Dans ma précipitation j’ai oublié, hier, de citer un extrait du sermon évolutionniste du père Picq, qui donne une idée assez exacte de cette religion à la mode. Fustigez l’obscurantisme (catholique ou islamique) aujourd’hui, et vous aurez le droit ensuite de vous vautrer dans l’idéologie pure, brute de poésie qui plus est, sous les applaudissements du public.
Chargé de critiquer le bouquin de Picq, Lucy et l’obscurantisme, dans le dernier numéro de la Quinzaine littéraire, le critique Jean-Paul Deléage ne songe pas une seconde faire son boulot simplement et relever les insuffisances et les contradictions du bouquin de Picq. Avec fanatisme, il reprend l’argument de Picq à son compte :
« L’évolutionnisme est aussi une science historique. Retraçant l’origine de l’arborescence du vivant profondément enraciné de la passé de la Terre, l’évolution est représentée avec bonheur par la métaphore de l’arbre. Ses racines constituent le passé, ses branches l’avenir (…) »
C’est creux comme un sermon post-conciliaire !
Et maintenant, l’envolée lyrique, qui vaut son pesant de… cacahuètes :
« Pour les évolutionnistes, par contre, une certitude : il n’y a que co-évolution, car ce sont les communautés écologiques, et non les espèces isolées, qui évoluent [vachement scientifique, le mec]. C’est donc la responsabilité humaine qui s’avère scientifiquement impliquée dans les drames écologiques de notre temps.

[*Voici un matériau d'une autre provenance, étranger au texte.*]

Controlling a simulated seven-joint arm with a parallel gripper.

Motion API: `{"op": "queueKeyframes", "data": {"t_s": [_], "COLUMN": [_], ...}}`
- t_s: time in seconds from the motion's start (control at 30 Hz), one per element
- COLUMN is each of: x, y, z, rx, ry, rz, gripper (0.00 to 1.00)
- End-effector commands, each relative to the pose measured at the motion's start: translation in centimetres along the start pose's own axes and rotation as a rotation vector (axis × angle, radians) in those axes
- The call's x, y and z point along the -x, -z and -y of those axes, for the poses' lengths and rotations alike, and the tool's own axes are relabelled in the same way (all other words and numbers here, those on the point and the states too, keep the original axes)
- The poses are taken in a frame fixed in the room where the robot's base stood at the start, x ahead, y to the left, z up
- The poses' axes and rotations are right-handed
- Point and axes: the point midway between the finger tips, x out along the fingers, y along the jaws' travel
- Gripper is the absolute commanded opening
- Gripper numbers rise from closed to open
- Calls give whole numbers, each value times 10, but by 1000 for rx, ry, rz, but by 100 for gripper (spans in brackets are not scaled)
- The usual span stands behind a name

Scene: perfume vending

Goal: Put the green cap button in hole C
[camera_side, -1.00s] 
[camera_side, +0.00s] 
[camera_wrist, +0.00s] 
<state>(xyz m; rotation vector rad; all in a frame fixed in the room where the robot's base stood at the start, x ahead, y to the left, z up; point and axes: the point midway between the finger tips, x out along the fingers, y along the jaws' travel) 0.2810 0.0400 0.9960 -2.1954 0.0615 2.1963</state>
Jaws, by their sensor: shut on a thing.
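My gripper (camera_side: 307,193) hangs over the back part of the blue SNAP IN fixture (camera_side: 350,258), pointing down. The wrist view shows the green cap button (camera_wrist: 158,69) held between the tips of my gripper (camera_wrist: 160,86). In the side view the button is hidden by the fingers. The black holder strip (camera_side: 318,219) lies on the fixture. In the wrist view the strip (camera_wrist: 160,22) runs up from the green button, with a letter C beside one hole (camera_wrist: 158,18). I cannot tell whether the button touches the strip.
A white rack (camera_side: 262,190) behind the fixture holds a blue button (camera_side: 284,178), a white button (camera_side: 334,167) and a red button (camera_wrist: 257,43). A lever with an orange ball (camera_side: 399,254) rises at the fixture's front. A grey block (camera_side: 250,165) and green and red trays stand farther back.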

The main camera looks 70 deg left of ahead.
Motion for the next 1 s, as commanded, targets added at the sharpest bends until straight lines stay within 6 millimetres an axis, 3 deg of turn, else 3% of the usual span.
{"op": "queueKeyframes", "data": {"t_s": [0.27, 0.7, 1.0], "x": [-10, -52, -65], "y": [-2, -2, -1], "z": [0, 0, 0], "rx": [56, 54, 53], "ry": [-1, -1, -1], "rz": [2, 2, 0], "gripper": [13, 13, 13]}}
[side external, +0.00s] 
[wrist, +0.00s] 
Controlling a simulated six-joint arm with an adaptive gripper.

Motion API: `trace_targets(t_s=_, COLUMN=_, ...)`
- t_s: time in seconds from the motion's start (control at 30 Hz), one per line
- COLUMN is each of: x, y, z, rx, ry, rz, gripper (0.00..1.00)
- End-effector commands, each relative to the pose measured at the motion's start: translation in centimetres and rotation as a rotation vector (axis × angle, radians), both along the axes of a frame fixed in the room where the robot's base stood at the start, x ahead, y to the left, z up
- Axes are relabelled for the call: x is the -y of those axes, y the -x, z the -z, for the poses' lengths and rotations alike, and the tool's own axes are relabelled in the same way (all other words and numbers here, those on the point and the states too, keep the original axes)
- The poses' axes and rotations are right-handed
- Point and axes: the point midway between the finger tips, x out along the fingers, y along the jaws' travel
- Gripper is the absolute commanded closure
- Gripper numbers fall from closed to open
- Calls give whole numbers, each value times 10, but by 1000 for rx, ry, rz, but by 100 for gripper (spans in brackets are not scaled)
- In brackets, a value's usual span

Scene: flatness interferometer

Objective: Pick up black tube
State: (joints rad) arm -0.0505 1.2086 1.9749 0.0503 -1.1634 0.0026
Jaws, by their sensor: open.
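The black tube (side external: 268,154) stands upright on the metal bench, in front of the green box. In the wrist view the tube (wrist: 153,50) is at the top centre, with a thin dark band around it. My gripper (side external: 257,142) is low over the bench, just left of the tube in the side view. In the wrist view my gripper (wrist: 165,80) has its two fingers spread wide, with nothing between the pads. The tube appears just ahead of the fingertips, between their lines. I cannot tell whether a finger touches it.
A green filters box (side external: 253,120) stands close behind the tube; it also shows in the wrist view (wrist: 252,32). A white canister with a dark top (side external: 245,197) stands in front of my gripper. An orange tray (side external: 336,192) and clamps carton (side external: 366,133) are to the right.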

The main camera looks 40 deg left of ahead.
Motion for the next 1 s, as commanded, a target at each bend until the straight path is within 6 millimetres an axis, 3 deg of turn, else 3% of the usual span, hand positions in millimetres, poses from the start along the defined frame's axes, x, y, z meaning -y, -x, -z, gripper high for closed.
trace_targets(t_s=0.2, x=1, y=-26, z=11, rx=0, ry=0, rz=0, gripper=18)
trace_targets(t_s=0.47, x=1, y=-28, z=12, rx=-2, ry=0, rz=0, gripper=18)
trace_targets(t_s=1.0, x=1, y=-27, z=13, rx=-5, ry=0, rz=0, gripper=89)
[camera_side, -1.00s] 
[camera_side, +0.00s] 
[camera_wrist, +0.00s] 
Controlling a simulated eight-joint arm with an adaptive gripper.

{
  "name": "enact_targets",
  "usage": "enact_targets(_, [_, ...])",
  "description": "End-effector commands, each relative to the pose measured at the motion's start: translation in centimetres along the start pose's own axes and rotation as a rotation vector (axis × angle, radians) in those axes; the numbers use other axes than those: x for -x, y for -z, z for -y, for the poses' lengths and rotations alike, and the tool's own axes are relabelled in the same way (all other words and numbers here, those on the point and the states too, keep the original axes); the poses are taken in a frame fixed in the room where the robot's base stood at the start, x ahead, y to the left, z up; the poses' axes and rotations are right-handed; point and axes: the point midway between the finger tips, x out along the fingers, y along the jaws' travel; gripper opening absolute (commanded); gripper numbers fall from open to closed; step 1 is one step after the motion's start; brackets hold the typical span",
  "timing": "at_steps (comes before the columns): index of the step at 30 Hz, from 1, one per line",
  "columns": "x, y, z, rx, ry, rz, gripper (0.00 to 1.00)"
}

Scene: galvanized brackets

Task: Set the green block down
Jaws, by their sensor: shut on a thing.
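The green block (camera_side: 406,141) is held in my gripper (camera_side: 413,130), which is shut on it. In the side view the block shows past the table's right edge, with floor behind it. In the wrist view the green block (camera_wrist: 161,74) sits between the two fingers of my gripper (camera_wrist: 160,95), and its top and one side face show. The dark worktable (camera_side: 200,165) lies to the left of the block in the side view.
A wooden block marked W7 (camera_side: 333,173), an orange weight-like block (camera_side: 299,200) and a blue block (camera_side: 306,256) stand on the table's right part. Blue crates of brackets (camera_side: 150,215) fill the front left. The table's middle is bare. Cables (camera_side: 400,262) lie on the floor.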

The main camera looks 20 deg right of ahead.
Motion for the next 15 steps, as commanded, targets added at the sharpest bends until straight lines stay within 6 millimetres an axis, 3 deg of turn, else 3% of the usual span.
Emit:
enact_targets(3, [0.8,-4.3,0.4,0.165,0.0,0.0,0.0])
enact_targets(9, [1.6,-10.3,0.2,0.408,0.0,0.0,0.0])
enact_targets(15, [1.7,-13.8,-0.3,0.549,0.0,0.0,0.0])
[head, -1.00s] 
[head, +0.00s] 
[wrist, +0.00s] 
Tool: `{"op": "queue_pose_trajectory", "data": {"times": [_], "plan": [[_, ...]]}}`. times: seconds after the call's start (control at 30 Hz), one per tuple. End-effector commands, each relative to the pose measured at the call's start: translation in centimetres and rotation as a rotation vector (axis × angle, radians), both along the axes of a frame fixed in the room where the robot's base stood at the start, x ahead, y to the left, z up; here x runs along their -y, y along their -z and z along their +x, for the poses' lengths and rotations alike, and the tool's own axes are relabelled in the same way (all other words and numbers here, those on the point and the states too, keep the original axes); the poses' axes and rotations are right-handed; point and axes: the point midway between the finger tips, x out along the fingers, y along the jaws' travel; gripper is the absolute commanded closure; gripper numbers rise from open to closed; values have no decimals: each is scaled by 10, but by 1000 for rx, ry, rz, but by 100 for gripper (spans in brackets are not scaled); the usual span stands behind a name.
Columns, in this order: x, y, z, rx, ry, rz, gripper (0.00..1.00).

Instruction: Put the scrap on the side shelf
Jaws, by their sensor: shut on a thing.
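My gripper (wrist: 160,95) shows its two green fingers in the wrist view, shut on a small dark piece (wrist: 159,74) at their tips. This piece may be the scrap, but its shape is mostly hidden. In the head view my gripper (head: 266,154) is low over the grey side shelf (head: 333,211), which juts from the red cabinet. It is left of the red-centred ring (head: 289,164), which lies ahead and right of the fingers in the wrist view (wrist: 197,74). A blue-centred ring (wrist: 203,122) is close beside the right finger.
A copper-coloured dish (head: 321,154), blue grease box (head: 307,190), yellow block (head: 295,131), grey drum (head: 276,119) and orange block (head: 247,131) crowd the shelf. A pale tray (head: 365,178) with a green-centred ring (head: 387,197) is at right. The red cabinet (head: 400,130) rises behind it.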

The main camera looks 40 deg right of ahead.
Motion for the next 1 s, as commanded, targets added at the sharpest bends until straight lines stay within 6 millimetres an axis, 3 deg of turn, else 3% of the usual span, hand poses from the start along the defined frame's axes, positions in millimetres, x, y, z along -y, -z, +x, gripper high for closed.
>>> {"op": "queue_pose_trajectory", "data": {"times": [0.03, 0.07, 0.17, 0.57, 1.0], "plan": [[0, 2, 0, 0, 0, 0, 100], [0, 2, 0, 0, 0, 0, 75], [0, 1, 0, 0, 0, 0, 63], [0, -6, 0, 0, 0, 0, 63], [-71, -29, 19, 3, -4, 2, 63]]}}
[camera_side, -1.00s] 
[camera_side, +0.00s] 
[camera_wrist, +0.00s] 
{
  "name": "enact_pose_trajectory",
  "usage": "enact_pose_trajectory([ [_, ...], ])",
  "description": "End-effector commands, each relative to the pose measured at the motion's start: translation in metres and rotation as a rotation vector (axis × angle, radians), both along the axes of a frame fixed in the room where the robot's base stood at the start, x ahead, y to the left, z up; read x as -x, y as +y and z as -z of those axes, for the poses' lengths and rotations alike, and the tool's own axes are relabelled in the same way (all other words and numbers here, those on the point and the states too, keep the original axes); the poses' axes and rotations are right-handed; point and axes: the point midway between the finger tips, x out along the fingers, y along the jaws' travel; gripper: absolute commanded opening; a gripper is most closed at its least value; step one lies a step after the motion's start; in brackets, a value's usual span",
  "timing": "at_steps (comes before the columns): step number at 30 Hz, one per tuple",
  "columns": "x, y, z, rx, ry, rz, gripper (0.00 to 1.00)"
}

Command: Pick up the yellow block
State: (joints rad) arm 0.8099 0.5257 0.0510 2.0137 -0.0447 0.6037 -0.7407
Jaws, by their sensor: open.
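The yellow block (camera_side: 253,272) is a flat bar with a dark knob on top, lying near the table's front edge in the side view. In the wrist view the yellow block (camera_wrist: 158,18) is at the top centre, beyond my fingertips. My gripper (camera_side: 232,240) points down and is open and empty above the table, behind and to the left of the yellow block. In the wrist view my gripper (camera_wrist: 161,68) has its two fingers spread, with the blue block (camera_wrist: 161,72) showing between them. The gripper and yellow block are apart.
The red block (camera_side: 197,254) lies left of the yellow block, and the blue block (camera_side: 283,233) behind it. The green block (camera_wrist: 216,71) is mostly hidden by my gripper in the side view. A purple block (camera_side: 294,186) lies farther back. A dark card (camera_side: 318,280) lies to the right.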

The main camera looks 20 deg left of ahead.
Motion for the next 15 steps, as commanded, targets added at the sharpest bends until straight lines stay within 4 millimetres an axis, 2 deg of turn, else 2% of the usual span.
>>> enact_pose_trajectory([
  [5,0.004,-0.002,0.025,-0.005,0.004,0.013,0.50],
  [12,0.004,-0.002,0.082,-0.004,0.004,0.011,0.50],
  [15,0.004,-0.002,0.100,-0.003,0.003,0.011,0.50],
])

La mondialisation inclut des femmes et des hommes de différentes cultures ou croyances qui devront, en tout état de cause, construire le monde à venir. Or si aucune culture ne peut prétendre imposer ses valeurs propres à toute autre dans ce processus, force sera cependant de construire un socle commun de valeurs aussi universelles que fondamentales.
Ainsi devrons-nous agir pour que continue l’évolution. Cette situation inédite confère un sens profond à la grande idée de laïcité, seule garante de la diversité culturelle dans le désir que survive l’humanité dans une communauté de destin avec la planète Terre et sa biosphère.
La laïcité est donc bien le nouvel enjeu de l’évolution : [citant Picq] “L’évolution nous dit d’où nous venons, l’enseignement de l’évolution nous dit comment nous pouvons aller (sic). De Lucy à la laïcité, il n’y a qu’un long récit universel entre notre passé à tous et notre avenir à tous.” »
Si j’ai bien compris ça pose un problème MORAL à l’Église évolutionniste démocratique si le singe ou Lucy, devenu homme, évolue ensuite en gros connard barbare au lieu de circuler sur les vélos écolos de Bertrand Delanoë ??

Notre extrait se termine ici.